▽
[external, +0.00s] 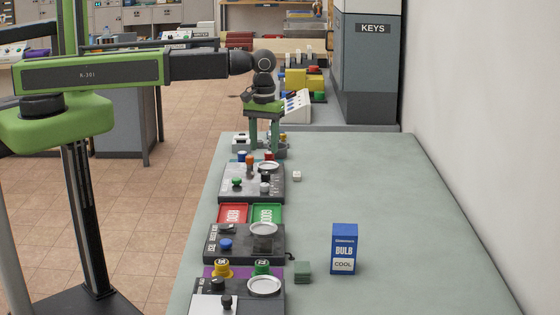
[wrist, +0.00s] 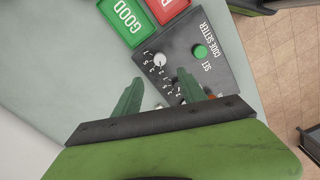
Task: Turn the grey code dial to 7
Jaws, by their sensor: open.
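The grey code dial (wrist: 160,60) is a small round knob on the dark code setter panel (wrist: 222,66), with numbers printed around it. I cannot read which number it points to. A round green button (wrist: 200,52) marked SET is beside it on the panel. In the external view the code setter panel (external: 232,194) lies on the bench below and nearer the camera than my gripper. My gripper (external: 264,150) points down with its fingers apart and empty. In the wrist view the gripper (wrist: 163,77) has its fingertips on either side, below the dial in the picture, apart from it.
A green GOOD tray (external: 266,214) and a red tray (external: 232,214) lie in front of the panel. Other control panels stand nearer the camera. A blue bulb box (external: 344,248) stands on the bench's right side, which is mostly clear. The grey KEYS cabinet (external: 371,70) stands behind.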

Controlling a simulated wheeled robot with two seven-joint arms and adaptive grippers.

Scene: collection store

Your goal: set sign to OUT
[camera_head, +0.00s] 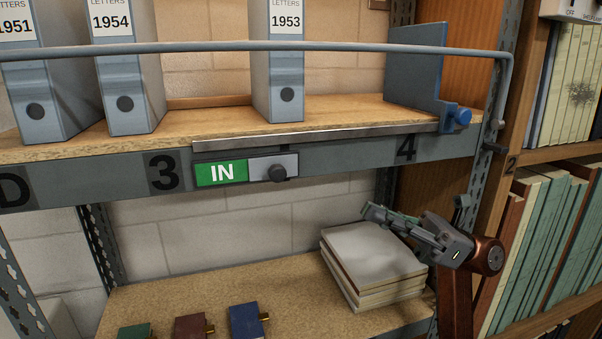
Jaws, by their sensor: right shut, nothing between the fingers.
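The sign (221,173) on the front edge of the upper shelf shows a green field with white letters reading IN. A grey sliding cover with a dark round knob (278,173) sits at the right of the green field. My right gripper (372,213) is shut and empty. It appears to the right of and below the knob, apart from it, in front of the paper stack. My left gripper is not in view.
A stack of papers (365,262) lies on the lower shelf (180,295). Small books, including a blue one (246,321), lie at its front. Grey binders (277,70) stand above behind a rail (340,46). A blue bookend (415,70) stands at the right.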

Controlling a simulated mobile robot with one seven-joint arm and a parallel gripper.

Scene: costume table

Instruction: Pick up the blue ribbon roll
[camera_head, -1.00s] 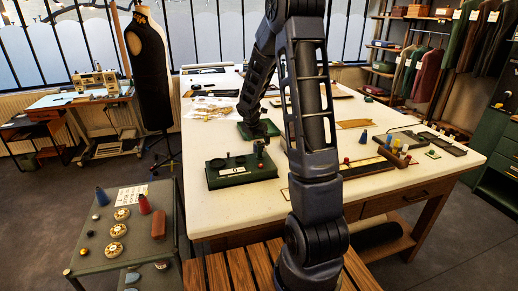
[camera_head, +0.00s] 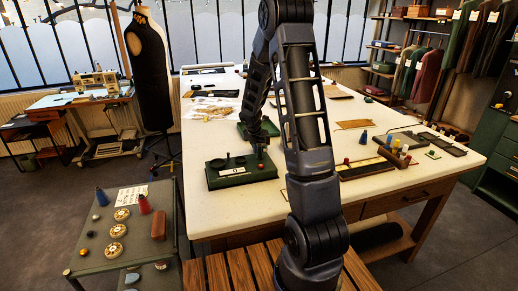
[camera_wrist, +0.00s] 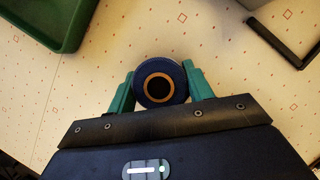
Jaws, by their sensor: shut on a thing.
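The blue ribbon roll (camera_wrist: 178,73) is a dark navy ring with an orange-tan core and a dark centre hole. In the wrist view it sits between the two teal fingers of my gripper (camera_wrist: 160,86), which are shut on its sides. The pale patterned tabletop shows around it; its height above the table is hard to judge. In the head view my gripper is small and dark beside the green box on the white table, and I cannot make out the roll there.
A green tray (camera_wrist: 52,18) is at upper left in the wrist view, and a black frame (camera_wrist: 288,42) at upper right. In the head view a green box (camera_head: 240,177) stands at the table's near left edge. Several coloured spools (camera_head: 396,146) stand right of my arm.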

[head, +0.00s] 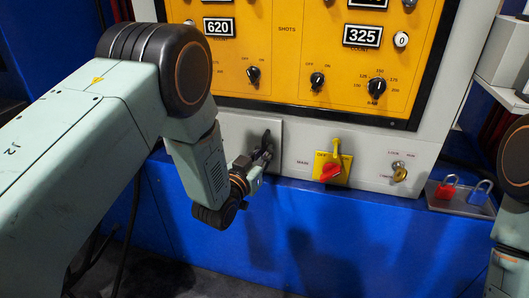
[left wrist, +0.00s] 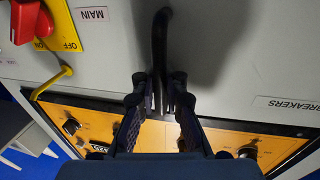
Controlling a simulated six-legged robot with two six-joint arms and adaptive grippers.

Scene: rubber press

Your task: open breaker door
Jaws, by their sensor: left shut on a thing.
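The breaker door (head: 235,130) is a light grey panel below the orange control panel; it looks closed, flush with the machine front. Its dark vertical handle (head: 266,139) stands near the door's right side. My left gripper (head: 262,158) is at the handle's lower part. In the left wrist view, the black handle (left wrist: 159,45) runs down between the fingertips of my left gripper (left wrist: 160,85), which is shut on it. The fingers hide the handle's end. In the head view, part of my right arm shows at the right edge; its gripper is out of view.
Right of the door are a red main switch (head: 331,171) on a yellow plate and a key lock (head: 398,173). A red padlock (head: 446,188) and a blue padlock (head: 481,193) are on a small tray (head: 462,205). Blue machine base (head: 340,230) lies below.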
△
### Challenge
In the material above, find the lines that contain "seven" and show them.

### Exercise answer
Controlling a simulated wheeled robot with two seven-joint arms and adaptive grippers.
Controlling a simulated mobile robot with one seven-joint arm and a parallel gripper.

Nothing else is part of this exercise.